── SUPPLIED DATA
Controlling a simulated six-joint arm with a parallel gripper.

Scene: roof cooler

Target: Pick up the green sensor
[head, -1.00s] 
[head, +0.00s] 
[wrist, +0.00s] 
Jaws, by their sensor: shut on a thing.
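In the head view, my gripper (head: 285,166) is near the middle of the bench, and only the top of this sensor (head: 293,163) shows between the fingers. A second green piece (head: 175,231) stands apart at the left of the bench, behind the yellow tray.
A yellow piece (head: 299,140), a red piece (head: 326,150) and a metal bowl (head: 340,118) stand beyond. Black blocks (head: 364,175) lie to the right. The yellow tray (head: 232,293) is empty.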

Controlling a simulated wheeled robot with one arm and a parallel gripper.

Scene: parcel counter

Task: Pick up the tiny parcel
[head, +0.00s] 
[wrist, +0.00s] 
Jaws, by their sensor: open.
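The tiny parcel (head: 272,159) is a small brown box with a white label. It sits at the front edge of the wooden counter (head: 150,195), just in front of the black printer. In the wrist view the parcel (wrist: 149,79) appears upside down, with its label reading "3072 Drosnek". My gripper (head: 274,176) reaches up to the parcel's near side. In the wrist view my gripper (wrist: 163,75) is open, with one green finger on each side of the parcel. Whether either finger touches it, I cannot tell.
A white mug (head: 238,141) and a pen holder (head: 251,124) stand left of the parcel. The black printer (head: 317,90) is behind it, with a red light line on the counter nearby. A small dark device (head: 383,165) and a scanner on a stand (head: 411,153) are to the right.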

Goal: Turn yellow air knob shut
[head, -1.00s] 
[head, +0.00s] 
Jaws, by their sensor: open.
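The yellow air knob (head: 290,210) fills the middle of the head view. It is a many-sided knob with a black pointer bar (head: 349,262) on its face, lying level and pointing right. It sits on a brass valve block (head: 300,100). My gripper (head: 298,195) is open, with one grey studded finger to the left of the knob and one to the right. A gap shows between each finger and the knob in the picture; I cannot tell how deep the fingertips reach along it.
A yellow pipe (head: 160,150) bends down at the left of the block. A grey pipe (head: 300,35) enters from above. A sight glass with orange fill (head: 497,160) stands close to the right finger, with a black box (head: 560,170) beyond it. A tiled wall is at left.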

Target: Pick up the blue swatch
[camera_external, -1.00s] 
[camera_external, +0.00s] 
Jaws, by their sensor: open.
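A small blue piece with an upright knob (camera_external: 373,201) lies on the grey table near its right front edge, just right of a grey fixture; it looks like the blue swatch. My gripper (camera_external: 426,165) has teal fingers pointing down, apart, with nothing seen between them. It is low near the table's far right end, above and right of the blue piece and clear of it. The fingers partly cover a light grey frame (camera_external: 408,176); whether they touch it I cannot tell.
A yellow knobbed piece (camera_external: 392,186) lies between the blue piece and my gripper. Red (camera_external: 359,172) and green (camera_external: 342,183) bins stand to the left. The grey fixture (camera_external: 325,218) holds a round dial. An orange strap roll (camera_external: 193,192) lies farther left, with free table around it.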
────
■ INSTRUCTIONS FOR THE TASK ■
Using the records given above, list every line that includes the word "Pick".

■ RESULT BELOW ■
Target: Pick up the green sensor
Task: Pick up the tiny parcel
Target: Pick up the blue swatch

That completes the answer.